HAKİMİN HUKUKİ BİLGİYLE ÇÖZÜMLEMESİ MÜMKÜN OLAN BİR KONUDA BİLİRKİŞİYE BAŞVURULAMAZ.

KARAMERCAN HUKUK Bürosu internet sitesinde yayınlanan tüm içerik telif yasaları ve Türk Patent Enstitüsü kapsamında koruma altındadır. KARAMERCAN HUKUK Bürosu internet sitesinde paylaşılan Yargıtay Kararları’nın kullanımından doğabilecek zararlar için KARAMERCAN HUKUK Bürosu hiçbir sorumluluk kabul etmez. www.karamercanhukuk.com/blog_yargitay.php internet adresinde paylaşılan Yargıtay Kararları’nın link verilmeden bir başka anlatımla www.karamercanhukuk.com internet adresinden alındığı belirtilmeksizin kopyalanması, paylaşılması ve kullanılması YASAKTIR. KARAMERCAN HUKUK Bürosu internet sitesini ziyaret etmekle, yukarıda belirtilen kullanım şartlarını kabul etmiş sayılırsınız.


06 May
2021

Yazdır

T.C.
YARGITAY
Hukuk Genel Kurulu

ESAS NO      : 2017/3-1515
KARAR NO   : 2020/1022

T Ü R K   M İ L L E T İ   A D I N A

Y A R G I T A Y   İ L A M I

İNCELENEN KARARIN
MAHKEMESİ               :
Ankara 23. Asliye Hukuk Mahkemesi
TARİHİ                         : 22/12/2015
NUMARASI                 : 2015/405 - 2015/588
DAVACI                       : H.Ç. vekili Av. E.Y.
DAVALI                       : O.T. vekilleri Av. M.S.D., Av.

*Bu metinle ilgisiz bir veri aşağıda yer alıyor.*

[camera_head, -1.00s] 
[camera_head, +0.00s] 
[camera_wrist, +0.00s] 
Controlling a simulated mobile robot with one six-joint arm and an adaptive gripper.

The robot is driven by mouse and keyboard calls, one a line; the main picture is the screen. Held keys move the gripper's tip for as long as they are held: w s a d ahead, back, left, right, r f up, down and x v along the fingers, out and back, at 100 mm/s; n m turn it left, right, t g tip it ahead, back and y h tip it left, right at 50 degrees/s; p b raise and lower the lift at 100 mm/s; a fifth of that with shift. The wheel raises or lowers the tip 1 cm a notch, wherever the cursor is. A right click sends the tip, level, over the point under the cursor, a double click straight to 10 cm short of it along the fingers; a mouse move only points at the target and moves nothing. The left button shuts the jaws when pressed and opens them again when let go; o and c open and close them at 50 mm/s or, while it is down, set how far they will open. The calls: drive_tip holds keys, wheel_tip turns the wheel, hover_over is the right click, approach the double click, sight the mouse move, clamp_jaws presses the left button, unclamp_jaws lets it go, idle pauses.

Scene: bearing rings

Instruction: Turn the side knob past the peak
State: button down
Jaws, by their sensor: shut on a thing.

Z.Ç.I.

1. Taraflar arasındaki “sebepsiz zenginleşmeden kaynaklanan tazminat ve kira kaybının tahsili” davasından dolayı yapılan yargılama sonunda, Ankara 23. Asliye Hukuk Mahkemesince verilen davanın kabulüne ilişkin karar davalı vekili tarafından temyiz edilmesi üzerine Yargıtay 3. Hukuk Dairesince yapılan inceleme sonunda bozulmuş, Mahkemece Özel Daire bozma kararına karşı direnilmiştir.

2. Direnme kararı davalı vekili tarafından temyiz edilmiştir. 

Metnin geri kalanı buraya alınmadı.